Pragmatic Scaling: Less is More [3:53]
- At GitHub, services handling millions of requests per second can operate on a surprisingly small infrastructure, such as five or six containers in a tiny Kubernetes cluster.
- This demonstrates that significant scale can be achieved with minimal resources, challenging the assumption that large-scale operations require extensive infrastructure.
- The approach to problems of scale at GitHub is to never overengineer, designing only for immediate needs and established scale.
"At GitHub, for example, I've built services that handle millions of requests per second that are just simply running on a five or six containers."
Organic Growth and Data-Driven Decisions for Scaling [5:13]
- Scaling decisions should be made when the existing architecture's limits are reached and demand clearly indicates future growth, not prematurely.
- A rewrite or redesign of components is justified when the current architecture is at its limit and future demand is demonstrably growing.
- This approach involves making trade-offs based on available data and realistic projections for future needs.
"We solved for that. We didn't prematurely scale. We just went all the way till the end with the existing architecture."
Startup Scaling: Start Small and Iterate [5:46]
- For startup founders or CTOs, the advice is to design for a smaller user base (e.g., 100 to 1,000 users) rather than anticipating massive scale from day one.
- Initial infrastructure can be as simple as a single VM or two, with basic database setups, avoiding complex clusters.
- Vertical scaling, using powerful single machines with ample CPUs and memory, can support growth significantly before horizontal scaling becomes necessary.
"If I was a startup founder or a CTO of a startup, right? I would never go and start building for 100x scale."
The Pitfall of Over-Reliance on "Big Tech" Architectures [7:53]
- The abundance of information available online about complex system design can lead to a pitfall where companies adopt elaborate architectures unnecessarily.

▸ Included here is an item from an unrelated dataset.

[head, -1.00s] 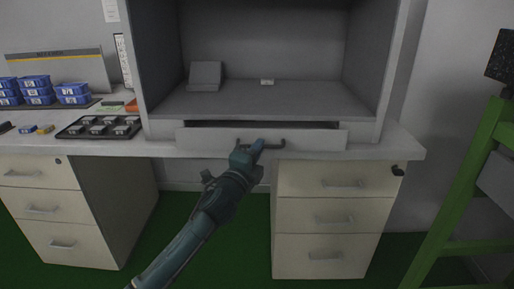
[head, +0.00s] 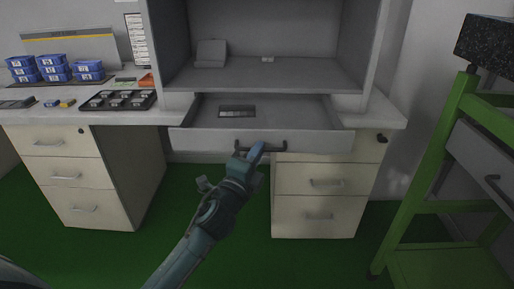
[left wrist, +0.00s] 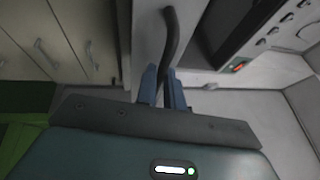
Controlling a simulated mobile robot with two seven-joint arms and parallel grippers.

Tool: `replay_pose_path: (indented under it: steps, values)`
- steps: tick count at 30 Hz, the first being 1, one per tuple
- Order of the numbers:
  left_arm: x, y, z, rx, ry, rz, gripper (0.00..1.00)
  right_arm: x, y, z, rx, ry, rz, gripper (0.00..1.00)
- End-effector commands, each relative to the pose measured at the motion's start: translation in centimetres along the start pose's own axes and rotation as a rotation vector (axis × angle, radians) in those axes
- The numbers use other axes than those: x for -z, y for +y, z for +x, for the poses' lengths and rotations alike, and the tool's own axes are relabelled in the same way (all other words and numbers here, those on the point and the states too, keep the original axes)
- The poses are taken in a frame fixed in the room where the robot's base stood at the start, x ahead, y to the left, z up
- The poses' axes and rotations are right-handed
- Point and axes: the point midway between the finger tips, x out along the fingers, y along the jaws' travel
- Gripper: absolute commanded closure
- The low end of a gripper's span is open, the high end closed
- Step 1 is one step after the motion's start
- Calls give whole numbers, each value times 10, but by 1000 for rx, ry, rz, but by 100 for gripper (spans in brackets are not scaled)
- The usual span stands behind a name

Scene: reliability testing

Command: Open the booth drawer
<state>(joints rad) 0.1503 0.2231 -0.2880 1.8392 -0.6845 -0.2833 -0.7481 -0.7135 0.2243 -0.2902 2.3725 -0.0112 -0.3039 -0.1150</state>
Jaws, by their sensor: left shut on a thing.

- This is often driven by observing what large organizations like GitHub use, without considering the specific needs and scale of their own operations.
- Many industries do not require the high availability or global reach that necessitates extremely complex systems.
"The benefit that we have a lot of information out there people can self-educate is now also turning into this pitfall where complex system design is almost I think in most industries where we don't actually have high availability across the globe is not needed."
Hiring for Immediate Needs, Not Future Speculation [8:14]
- Big tech companies, like GitHub, hire for skills that are immediately applicable, as they operate at a scale where complex problems are present from day one.
- While theoretical knowledge of system design is important for interviews, it doesn't always equate to hands-on experience.
- For smaller companies, hiring should focus on what is needed today, with the understanding that future hiring needs will be addressed when the company reaches those scales.
"We just hire for what we need today. Because let's say you're shipping you're shipping features to a service and a lot of our services have hundreds of millions of requests in short periods of time."
The Elusive Nature of Software Maintenance and Evolution [11:14]
- Software is not a "build once" product; it requires continuous evolution and maintenance to fight entropy.
- Unlike physical products like cars, software has a high and regular maintenance cost, which businesses often fail to fully grasp.
- Companies frequently seek a one-time investment for a solution that scales infinitely, which is unrealistic in the fast-evolving tech landscape.
"Software is evolved. It's not built. Uh and the the term here is evolving it so software needs to continuously be evolved and it needs to continuously fight entropy."
Designing for the Next Order of Magnitude [11:53]
- The recommended approach is to design for the next order of magnitude (e.g., if at zero, design for 10x or 100x; if at 10x, design for 100x or 1000x).
- This iterative design philosophy acknowledges that technologies and scales change rapidly, making long-term, fixed designs obsolete.
- This requires continual investment in software evolution, which can be challenging for business stakeholders to predict or budget for.
"We need to build literally for the next order of uh of magnitude."
Specificity Over Generality in Software Design [15:46]
- It's more effective to solve specific problems rather than building generic frameworks that attempt to address hypothetical future issues.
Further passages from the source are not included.